The participants were also asked about the same policies, with a more personal, or ‘proximate’, framing. For example, “my municipality should install more security cameras”. In this case, the researchers found that the answers were less predictable. For instance, some respondents identifying as liberal did not oppose security cameras, and some of those identifying as conservative supported building support facilities for immigrants.

These results, writes public-policy researcher Mirya Holman at the University of Houston in Texas in an accompanying News and Views article, explains a familiar feature of urban life. Someone who supports increasing affordable housing might have a different view if a policy proposes building it in their neighbourhood4. Similarly, someone might try to use regulation to block a proposed development, despite usually supporting less bureaucracy.

Anna Zhelnina, a sociologist at Utrecht University in the Netherlands, found similar fluidity in 2022, in her studies of Moscow, where many identify as being pro- or anti-government5. When the authorities wanted to demolish thousands of Soviet-era buildings and replace them with new housing, the residents buried their differences and campaigned for the developments to be saved, because they did not want to be relocated. “They had to tone down their politics if they wanted to succeed at saving their building,” Zhelnina says.

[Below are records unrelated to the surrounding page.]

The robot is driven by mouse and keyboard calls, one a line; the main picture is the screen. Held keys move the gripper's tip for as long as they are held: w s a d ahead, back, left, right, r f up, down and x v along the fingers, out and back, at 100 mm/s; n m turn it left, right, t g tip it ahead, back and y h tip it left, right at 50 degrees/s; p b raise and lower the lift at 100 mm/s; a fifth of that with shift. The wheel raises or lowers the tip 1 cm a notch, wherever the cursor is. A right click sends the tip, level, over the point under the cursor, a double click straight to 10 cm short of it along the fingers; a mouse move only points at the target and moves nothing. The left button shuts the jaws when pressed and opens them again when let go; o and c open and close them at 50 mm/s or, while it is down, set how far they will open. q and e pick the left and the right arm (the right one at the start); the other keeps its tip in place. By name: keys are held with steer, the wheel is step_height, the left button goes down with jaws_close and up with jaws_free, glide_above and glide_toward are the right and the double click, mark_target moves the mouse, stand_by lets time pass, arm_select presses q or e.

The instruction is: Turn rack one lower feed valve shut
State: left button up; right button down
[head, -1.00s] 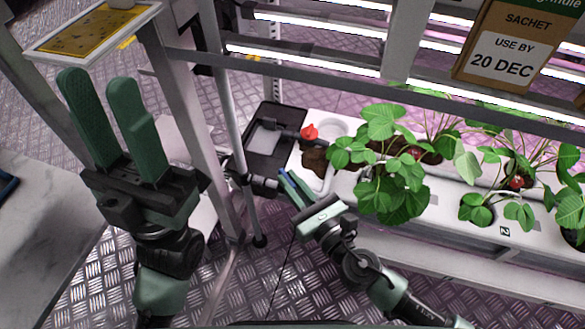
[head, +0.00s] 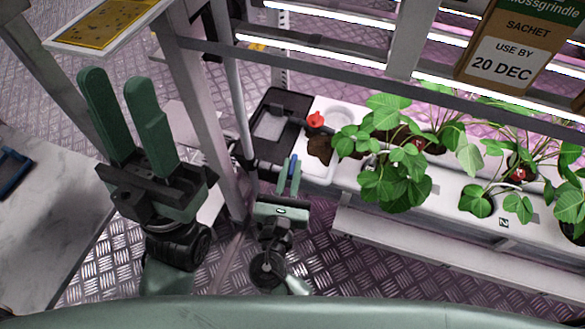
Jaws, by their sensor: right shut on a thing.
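My right gripper (head: 290,170) is low at the left end of the planting trough, beside the black feed fitting (head: 246,160). It is shut on a slim blue piece (head: 294,162), which looks like a valve lever; the fingers hide most of it. I cannot tell how far the valve is turned. A red knob (head: 315,119) stands just beyond, at the trough's end, apart from the gripper. My left gripper (head: 115,85) is raised at the left, with its two green fingers apart and nothing between them.
The white trough (head: 450,190) with leafy berry plants (head: 395,180) runs to the right. A black tray (head: 265,125) adjoins its left end. Grey rack posts (head: 200,110) stand between my grippers. A sachet box (head: 510,50) hangs at upper right. A pale table (head: 45,220) is at left.

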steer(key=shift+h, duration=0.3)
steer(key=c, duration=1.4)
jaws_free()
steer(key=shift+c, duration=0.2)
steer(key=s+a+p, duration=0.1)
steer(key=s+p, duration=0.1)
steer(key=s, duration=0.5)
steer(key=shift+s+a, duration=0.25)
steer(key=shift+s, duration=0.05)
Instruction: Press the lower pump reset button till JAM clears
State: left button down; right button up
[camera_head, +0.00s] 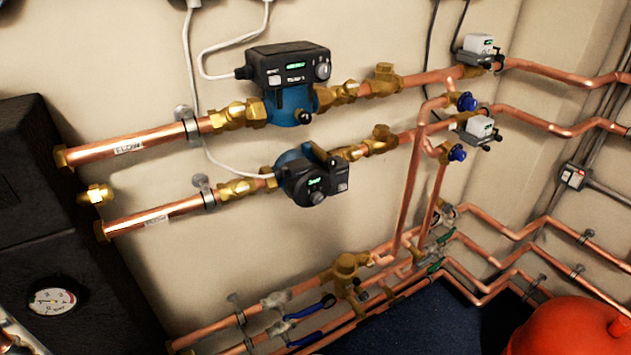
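The lower pump (290,158) has a blue body and a dark control box (326,192), set in the lower copper line on the wall. The box is turned at an angle, with a small lit green display (315,181), a round knob (317,197) and a small pale patch (342,187) at its right that may be the reset button. The display's wording is too small to read. The upper pump (287,100) sits above it, with a dark box and a green display (295,65).
Copper pipes with brass valves run above, below and right of the pumps. A black cabinet (40,220) with a round gauge (52,301) stands at left. A red vessel (570,328) is at lower right.

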The researchers Nature spoke to emphasize that studies on reducing polarization are effectively in their infancy. One or two approaches on their own are not the answer. Moreover, what people say they might do in a specific situation might differ from what they end up doing in practice. Measures that work in a particular place and time need to be evaluated in other settings. Equally important, as Čehajić-Clancy says, is to study ways of engaging people with issues that are the source of divisions, including how to do this when divisions are aggravated by political and other influential actors.

Researchers must play a bigger part in uniting communities. Those who study the causes and effects of polarization also have a responsibility to use their knowledge and skills to help policymakers and communities to counter it.